IBEC's director of enterprise, Mr Brendan Butler, says the wide divergence in charges around the State could skew industrial development and create regional imbalances.
While much of the attention to date has been on the proposals by local authorities to lay down a system of levies for residential development, Mr Butler says the scenario facing non-residential development is "similarly bleak". "A 10,000 square metre industrial development is being levied €1 million under proposals from Fingal County Council, €750,000 by South Tipperary County Council and €155,250 by Sligo County Council," he notes.
He says this cost will be borne by end-users at a time of "increased competition from other countries for foreign direct investment".
"Following increases in energy costs, local authority rates, regulatory compliance costs, insurance etc, this presents a further cost burden to industry and will be an additional blow to national competitiveness," Mr Butler says.

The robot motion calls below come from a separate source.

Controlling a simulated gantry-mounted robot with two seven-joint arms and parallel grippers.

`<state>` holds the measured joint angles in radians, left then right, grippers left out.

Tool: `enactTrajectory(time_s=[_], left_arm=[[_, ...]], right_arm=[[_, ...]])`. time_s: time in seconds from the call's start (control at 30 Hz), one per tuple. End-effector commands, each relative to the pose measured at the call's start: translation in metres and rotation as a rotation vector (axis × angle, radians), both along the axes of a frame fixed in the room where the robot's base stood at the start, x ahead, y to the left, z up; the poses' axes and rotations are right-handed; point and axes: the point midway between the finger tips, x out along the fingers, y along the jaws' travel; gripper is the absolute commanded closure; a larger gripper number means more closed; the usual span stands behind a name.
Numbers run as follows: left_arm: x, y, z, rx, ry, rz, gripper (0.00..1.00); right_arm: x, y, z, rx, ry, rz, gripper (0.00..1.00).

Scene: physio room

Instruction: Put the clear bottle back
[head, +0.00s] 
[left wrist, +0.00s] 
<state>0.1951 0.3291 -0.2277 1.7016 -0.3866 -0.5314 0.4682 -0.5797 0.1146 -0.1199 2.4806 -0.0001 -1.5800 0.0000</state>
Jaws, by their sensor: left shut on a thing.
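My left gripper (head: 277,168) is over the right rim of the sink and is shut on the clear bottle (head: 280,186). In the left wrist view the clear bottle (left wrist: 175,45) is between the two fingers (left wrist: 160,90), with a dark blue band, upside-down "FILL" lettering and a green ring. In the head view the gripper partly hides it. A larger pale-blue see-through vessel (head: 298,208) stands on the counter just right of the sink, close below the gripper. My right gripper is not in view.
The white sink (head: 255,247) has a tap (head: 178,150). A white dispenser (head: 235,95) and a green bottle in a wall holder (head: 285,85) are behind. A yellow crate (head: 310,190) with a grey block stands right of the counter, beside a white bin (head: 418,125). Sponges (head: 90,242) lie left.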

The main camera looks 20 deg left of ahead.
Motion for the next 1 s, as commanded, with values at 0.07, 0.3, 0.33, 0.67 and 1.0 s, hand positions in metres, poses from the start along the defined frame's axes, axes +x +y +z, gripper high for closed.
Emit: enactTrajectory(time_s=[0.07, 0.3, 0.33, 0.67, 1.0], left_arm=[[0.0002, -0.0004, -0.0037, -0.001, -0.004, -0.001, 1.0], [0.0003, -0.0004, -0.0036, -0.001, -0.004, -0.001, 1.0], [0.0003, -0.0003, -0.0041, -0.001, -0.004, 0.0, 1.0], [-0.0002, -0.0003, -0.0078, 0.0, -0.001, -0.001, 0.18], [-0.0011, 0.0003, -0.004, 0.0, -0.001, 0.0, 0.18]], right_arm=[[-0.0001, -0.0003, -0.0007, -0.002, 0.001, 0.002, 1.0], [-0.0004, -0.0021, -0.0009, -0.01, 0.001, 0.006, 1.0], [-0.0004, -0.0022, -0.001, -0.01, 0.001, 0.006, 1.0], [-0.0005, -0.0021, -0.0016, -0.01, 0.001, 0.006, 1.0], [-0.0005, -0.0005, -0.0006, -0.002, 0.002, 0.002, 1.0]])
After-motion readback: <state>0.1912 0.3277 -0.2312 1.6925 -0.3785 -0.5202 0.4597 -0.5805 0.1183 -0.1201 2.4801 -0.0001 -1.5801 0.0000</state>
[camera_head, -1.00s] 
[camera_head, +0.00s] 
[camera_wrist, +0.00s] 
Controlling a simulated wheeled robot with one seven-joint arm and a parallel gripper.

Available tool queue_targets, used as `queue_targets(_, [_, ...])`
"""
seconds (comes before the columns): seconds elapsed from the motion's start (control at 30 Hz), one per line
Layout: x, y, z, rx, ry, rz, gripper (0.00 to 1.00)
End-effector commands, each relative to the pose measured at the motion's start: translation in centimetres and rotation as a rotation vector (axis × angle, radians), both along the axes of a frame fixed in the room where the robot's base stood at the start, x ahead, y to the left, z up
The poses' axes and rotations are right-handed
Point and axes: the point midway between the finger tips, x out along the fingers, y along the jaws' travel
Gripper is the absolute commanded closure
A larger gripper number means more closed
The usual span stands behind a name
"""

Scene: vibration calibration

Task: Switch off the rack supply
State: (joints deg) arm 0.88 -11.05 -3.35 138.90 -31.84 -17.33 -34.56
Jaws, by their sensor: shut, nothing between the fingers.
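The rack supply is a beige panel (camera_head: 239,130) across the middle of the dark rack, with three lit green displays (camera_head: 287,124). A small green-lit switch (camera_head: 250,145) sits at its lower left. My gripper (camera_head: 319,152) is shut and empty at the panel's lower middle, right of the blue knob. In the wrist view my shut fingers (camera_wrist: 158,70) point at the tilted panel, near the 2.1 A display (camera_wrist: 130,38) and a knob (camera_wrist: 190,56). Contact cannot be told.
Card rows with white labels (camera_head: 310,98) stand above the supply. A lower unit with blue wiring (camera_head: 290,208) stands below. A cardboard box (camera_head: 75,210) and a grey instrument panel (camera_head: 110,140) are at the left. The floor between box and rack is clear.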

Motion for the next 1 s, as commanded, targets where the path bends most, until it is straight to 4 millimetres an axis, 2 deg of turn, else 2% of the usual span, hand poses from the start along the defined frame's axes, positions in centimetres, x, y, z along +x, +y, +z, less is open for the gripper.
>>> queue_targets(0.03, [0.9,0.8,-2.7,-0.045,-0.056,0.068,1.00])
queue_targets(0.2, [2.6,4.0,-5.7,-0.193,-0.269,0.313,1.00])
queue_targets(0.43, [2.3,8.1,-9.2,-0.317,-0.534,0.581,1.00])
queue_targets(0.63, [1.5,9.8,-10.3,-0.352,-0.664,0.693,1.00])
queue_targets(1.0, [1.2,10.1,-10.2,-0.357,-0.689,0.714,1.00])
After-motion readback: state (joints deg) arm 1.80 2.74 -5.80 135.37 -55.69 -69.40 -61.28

According to IBEC's recently-published national business costs survey, local authority rates rose by an average of 13.1 per cent in 2002 and were expected to climb another 12.8 per cent this year. Charges for water, waste and sewage disposal were 24 per cent higher last year and projected to increase by 18.6 per cent this year.
Mr Butler says IBEC made it clear during negotiations on the current national agreement, Sustaining Progress, that it would not support increased local charges, particularly if they were being used to replace central Exchequer funding.
It has also questioned whether the money raised will go to provide the facilities for which they are supposedly ring-fenced by legislation. "It seems difficult to accept that Fingal County Council, which earned approximately €12 million per annum from the levy that applied under the Planning and Development Act 1963 anticipates earnings of €52 million a year under the new legislation,"says Mr Butler.
He has written to the Taoiseach and the Minister for the Environment, Mr Cullen, calling for greater consistency between schemes, to allow planning authorities some discretion on its implementation and to introduce an appeals process.